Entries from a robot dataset
## Start

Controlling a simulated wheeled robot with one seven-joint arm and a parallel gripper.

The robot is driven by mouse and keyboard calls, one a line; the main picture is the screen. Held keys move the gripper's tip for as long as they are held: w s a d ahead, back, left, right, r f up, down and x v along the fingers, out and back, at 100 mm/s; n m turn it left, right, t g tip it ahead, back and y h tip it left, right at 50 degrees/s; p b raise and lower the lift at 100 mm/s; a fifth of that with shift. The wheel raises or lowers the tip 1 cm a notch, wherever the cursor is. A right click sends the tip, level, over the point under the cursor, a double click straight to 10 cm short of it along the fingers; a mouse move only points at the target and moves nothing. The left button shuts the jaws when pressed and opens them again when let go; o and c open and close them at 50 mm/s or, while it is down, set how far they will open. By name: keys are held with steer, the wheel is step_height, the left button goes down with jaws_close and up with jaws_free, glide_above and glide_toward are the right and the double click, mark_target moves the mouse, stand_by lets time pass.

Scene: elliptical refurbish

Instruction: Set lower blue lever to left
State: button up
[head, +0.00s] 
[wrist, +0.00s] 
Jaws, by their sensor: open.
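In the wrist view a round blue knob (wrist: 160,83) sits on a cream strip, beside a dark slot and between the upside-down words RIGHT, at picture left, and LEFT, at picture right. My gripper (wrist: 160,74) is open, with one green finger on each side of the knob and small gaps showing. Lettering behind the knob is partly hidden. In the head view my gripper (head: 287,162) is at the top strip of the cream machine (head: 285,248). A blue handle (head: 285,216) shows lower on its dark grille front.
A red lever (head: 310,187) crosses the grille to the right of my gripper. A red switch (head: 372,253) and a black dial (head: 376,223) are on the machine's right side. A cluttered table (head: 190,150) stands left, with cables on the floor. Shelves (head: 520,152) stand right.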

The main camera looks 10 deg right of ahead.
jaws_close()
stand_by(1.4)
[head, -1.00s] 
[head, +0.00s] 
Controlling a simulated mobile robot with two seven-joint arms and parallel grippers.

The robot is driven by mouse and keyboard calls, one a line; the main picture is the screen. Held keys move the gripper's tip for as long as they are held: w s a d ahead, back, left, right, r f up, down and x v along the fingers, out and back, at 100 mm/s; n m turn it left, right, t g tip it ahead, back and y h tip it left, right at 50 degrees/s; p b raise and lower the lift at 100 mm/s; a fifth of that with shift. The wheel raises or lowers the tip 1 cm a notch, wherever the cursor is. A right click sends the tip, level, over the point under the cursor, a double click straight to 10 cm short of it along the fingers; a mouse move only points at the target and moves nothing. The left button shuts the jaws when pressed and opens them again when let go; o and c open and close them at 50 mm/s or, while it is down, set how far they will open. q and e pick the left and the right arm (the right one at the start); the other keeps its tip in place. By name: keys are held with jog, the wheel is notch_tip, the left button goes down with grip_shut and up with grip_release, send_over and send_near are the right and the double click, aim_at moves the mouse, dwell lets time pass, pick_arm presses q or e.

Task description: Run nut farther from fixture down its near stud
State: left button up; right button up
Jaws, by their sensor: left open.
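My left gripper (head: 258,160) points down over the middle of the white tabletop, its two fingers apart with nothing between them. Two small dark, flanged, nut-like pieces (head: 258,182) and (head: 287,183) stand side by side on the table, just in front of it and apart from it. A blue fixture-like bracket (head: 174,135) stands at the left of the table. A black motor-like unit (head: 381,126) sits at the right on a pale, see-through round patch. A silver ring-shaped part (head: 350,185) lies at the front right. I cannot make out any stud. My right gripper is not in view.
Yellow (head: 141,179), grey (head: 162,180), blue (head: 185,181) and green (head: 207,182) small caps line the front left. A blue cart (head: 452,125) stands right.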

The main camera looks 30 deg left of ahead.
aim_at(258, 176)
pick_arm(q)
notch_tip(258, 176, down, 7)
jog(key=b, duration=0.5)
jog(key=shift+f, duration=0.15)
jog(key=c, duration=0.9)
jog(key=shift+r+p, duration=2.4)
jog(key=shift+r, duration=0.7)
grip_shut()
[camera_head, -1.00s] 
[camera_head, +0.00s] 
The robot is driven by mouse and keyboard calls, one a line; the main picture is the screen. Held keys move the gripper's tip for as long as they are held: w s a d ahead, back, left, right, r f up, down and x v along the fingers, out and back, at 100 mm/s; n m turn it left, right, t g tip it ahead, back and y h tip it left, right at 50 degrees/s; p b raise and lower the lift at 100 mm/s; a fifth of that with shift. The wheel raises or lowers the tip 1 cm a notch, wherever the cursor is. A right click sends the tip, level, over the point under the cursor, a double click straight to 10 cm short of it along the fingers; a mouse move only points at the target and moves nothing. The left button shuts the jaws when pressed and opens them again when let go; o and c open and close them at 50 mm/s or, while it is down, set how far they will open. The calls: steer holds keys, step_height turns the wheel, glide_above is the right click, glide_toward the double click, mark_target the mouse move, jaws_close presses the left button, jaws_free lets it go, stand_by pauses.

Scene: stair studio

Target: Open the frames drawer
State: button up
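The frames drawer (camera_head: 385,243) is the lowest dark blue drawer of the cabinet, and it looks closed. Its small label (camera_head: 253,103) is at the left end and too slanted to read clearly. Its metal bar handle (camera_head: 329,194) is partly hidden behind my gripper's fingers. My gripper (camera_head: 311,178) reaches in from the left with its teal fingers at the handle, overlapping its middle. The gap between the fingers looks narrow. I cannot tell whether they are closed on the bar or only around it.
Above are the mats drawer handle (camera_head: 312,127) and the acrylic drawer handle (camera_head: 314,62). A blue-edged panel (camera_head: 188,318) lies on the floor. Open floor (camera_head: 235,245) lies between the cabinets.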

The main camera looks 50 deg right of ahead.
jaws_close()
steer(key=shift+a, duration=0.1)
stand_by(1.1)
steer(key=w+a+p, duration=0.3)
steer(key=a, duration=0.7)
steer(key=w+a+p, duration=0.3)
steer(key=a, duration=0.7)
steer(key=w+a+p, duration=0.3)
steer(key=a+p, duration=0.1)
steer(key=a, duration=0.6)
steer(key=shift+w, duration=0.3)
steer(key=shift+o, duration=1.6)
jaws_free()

## End

Exactly as written above, please repeat the entries.

Controlling a simulated wheeled robot with one seven-joint arm and a parallel gripper.

The robot is driven by mouse and keyboard calls, one a line; the main picture is the screen. Held keys move the gripper's tip for as long as they are held: w s a d ahead, back, left, right, r f up, down and x v along the fingers, out and back, at 100 mm/s; n m turn it left, right, t g tip it ahead, back and y h tip it left, right at 50 degrees/s; p b raise and lower the lift at 100 mm/s; a fifth of that with shift. The wheel raises or lowers the tip 1 cm a notch, wherever the cursor is. A right click sends the tip, level, over the point under the cursor, a double click straight to 10 cm short of it along the fingers; a mouse move only points at the target and moves nothing. The left button shuts the jaws when pressed and opens them again when let go; o and c open and close them at 50 mm/s or, while it is down, set how far they will open. By name: keys are held with steer, the wheel is step_height, the left button goes down with jaws_close and up with jaws_free, glide_above and glide_toward are the right and the double click, mark_target moves the mouse, stand_by lets time pass.

Scene: elliptical refurbish

Instruction: Set lower blue lever to left
State: button up
[head, +0.00s] 
[wrist, +0.00s] 
Jaws, by their sensor: open.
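In the wrist view a round blue knob (wrist: 160,83) sits on a cream strip, beside a dark slot and between the upside-down words RIGHT, at picture left, and LEFT, at picture right. My gripper (wrist: 160,74) is open, with one green finger on each side of the knob and small gaps showing. Lettering behind the knob is partly hidden. In the head view my gripper (head: 287,162) is at the top strip of the cream machine (head: 285,248). A blue handle (head: 285,216) shows lower on its dark grille front.
A red lever (head: 310,187) crosses the grille to the right of my gripper. A red switch (head: 372,253) and a black dial (head: 376,223) are on the machine's right side. A cluttered table (head: 190,150) stands left, with cables on the floor. Shelves (head: 520,152) stand right.

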The main camera looks 10 deg right of ahead.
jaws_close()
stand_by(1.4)
[head, -1.00s] 
[head, +0.00s] 
Controlling a simulated mobile robot with two seven-joint arms and parallel grippers.

The robot is driven by mouse and keyboard calls, one a line; the main picture is the screen. Held keys move the gripper's tip for as long as they are held: w s a d ahead, back, left, right, r f up, down and x v along the fingers, out and back, at 100 mm/s; n m turn it left, right, t g tip it ahead, back and y h tip it left, right at 50 degrees/s; p b raise and lower the lift at 100 mm/s; a fifth of that with shift. The wheel raises or lowers the tip 1 cm a notch, wherever the cursor is. A right click sends the tip, level, over the point under the cursor, a double click straight to 10 cm short of it along the fingers; a mouse move only points at the target and moves nothing. The left button shuts the jaws when pressed and opens them again when let go; o and c open and close them at 50 mm/s or, while it is down, set how far they will open. q and e pick the left and the right arm (the right one at the start); the other keeps its tip in place. By name: keys are held with jog, the wheel is notch_tip, the left button goes down with grip_shut and up with grip_release, send_over and send_near are the right and the double click, aim_at moves the mouse, dwell lets time pass, pick_arm presses q or e.

Task description: Run nut farther from fixture down its near stud
State: left button up; right button up
Jaws, by their sensor: left open.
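My left gripper (head: 258,160) points down over the middle of the white tabletop, its two fingers apart with nothing between them. Two small dark, flanged, nut-like pieces (head: 258,182) and (head: 287,183) stand side by side on the table, just in front of it and apart from it. A blue fixture-like bracket (head: 174,135) stands at the left of the table. A black motor-like unit (head: 381,126) sits at the right on a pale, see-through round patch. A silver ring-shaped part (head: 350,185) lies at the front right. I cannot make out any stud. My right gripper is not in view.
Yellow (head: 141,179), grey (head: 162,180), blue (head: 185,181) and green (head: 207,182) small caps line the front left. A blue cart (head: 452,125) stands right.

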The main camera looks 30 deg left of ahead.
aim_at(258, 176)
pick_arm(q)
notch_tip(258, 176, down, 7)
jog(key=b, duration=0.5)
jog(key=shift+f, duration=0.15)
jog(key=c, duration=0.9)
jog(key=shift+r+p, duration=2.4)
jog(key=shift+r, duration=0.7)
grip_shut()
[camera_head, -1.00s] 
[camera_head, +0.00s] 
The robot is driven by mouse and keyboard calls, one a line; the main picture is the screen. Held keys move the gripper's tip for as long as they are held: w s a d ahead, back, left, right, r f up, down and x v along the fingers, out and back, at 100 mm/s; n m turn it left, right, t g tip it ahead, back and y h tip it left, right at 50 degrees/s; p b raise and lower the lift at 100 mm/s; a fifth of that with shift. The wheel raises or lowers the tip 1 cm a notch, wherever the cursor is. A right click sends the tip, level, over the point under the cursor, a double click straight to 10 cm short of it along the fingers; a mouse move only points at the target and moves nothing. The left button shuts the jaws when pressed and opens them again when let go; o and c open and close them at 50 mm/s or, while it is down, set how far they will open. The calls: steer holds keys, step_height turns the wheel, glide_above is the right click, glide_toward the double click, mark_target the mouse move, jaws_close presses the left button, jaws_free lets it go, stand_by pauses.

Scene: stair studio

Target: Open the frames drawer
State: button up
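The frames drawer (camera_head: 385,243) is the lowest dark blue drawer of the cabinet, and it looks closed. Its small label (camera_head: 253,103) is at the left end and too slanted to read clearly. Its metal bar handle (camera_head: 329,194) is partly hidden behind my gripper's fingers. My gripper (camera_head: 311,178) reaches in from the left with its teal fingers at the handle, overlapping its middle. The gap between the fingers looks narrow. I cannot tell whether they are closed on the bar or only around it.
Above are the mats drawer handle (camera_head: 312,127) and the acrylic drawer handle (camera_head: 314,62). A blue-edged panel (camera_head: 188,318) lies on the floor. Open floor (camera_head: 235,245) lies between the cabinets.

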The main camera looks 50 deg right of ahead.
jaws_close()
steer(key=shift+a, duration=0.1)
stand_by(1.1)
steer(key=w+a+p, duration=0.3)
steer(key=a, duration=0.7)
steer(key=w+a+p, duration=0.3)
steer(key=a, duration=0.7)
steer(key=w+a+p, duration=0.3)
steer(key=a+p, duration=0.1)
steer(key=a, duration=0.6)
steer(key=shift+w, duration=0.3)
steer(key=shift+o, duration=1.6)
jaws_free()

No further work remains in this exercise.